* [What is asked]:
Report all lines holding "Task".
── Exercise material
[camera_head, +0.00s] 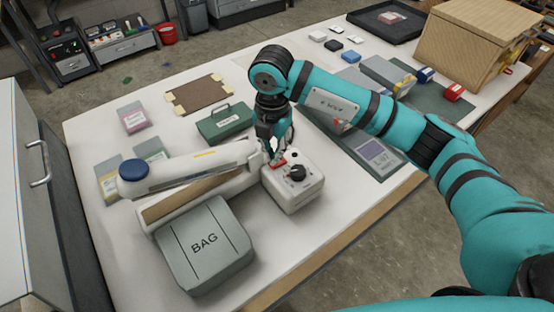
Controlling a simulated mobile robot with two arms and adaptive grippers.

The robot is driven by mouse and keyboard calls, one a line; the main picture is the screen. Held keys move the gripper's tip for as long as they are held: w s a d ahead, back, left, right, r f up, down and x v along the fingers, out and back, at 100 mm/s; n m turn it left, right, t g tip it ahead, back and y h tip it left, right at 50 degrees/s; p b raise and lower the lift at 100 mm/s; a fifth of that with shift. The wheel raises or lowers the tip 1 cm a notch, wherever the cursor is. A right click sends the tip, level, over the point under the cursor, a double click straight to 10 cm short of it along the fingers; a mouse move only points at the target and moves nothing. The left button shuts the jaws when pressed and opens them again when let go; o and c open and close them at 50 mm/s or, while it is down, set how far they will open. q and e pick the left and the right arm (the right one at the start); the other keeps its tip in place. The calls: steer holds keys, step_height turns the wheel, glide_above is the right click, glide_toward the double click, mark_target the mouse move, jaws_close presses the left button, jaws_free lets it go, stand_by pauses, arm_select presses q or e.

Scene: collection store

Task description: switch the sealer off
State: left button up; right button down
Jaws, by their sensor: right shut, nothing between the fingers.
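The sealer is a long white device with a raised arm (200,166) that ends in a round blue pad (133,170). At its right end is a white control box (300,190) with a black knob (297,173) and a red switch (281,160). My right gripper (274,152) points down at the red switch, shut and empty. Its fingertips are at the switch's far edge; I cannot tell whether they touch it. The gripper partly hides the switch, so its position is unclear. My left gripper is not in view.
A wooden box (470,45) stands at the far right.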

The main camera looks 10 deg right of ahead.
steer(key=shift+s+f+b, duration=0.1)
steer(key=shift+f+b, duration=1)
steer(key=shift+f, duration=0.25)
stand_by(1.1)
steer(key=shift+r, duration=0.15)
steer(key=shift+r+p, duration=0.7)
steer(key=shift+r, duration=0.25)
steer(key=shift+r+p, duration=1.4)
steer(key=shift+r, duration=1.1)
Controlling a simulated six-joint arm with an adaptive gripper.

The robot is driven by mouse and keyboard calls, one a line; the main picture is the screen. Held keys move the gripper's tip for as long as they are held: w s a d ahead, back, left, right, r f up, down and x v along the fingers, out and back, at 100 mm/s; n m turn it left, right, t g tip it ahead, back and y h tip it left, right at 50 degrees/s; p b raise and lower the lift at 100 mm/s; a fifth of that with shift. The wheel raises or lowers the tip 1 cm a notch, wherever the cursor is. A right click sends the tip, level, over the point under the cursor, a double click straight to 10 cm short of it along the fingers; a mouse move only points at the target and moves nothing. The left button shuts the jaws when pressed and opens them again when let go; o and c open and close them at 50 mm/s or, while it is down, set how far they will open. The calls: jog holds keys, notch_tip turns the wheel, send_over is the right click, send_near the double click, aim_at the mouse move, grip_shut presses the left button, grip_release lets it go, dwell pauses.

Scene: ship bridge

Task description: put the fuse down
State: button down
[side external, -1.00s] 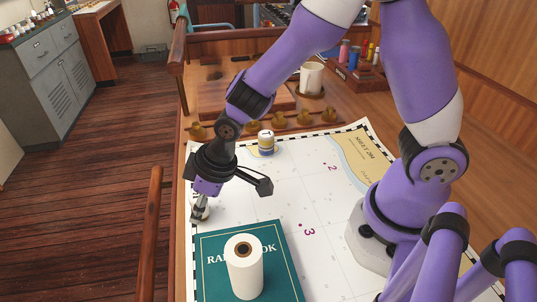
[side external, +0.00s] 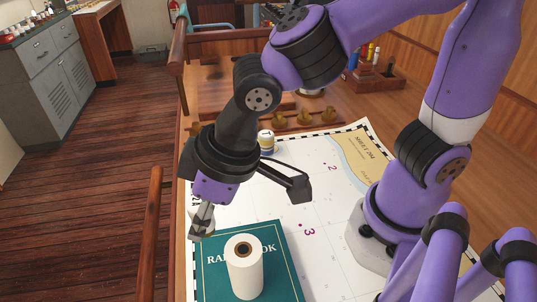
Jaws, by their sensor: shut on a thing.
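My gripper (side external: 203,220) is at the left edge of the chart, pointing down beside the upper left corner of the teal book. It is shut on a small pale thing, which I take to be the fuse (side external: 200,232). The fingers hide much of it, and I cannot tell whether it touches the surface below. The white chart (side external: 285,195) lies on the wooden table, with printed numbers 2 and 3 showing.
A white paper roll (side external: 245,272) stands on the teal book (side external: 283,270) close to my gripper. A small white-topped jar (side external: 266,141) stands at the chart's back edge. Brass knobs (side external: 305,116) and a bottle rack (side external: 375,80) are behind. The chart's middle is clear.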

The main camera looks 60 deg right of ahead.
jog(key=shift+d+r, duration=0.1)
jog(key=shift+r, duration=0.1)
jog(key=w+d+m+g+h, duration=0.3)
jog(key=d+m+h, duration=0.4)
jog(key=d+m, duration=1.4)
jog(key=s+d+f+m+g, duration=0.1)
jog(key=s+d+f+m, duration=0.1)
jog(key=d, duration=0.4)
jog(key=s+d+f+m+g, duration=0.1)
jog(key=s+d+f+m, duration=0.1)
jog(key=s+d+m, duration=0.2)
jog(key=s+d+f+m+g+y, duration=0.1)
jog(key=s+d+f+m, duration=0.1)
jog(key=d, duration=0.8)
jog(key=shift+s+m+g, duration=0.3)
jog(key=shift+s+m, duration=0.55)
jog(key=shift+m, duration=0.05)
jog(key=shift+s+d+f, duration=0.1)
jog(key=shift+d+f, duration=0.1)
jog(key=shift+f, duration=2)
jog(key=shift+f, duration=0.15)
────
── Exercise material
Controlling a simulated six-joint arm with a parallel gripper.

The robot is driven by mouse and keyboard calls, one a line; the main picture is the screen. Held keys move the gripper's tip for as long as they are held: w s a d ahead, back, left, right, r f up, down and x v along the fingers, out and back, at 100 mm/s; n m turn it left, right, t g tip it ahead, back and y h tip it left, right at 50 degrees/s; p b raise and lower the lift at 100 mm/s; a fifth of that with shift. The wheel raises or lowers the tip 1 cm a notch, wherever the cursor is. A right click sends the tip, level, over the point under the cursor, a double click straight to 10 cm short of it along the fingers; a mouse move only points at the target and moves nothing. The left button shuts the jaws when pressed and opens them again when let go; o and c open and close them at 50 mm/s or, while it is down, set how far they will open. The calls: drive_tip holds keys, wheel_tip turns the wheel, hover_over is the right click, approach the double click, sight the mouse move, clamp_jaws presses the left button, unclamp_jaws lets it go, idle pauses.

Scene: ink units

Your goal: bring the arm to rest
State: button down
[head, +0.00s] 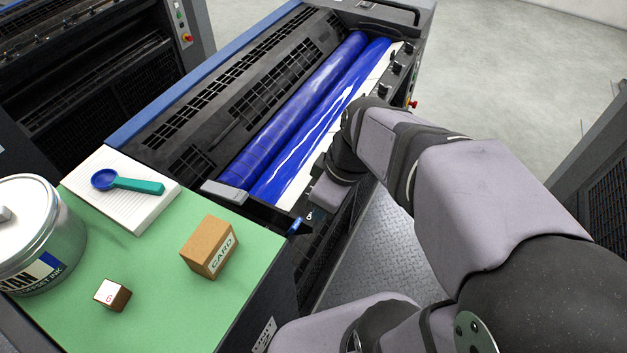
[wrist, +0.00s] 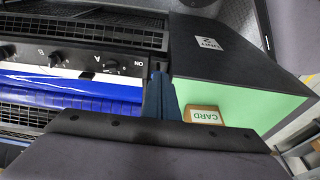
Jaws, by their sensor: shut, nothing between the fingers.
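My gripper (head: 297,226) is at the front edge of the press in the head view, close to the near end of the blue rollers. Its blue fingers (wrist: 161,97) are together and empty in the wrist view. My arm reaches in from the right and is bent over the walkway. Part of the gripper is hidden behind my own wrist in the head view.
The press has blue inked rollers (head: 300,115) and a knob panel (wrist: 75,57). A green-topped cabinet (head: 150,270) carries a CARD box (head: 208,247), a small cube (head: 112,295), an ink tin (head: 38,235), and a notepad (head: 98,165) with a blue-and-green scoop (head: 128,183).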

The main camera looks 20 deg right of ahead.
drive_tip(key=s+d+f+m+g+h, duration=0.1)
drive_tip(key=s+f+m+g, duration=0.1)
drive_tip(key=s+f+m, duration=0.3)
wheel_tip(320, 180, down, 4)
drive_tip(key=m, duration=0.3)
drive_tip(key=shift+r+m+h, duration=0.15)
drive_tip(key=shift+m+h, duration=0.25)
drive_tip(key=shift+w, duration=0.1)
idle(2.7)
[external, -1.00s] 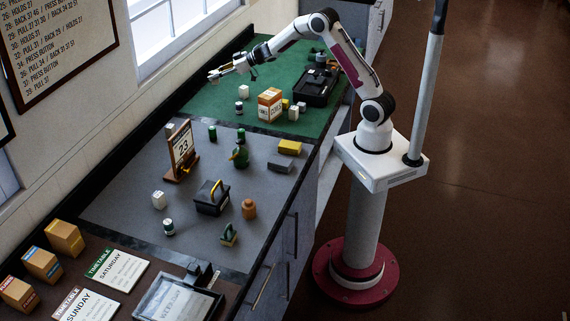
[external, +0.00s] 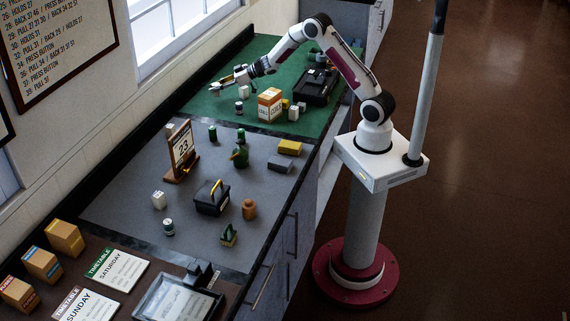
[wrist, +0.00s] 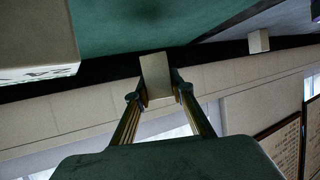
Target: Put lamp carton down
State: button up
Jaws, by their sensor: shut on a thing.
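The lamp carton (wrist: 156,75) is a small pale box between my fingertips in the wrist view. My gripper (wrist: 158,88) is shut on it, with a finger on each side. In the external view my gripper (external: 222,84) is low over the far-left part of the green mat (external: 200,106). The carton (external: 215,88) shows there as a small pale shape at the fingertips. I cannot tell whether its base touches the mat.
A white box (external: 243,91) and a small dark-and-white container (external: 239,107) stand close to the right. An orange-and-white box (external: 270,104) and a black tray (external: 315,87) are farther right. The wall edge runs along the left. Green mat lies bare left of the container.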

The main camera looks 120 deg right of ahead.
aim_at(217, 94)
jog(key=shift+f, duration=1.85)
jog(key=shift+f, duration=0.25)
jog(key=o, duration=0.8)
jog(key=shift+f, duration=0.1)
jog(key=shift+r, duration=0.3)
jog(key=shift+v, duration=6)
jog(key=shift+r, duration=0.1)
────
* [Answer]:
Task description: switch the sealer off
Task description: put the fuse down

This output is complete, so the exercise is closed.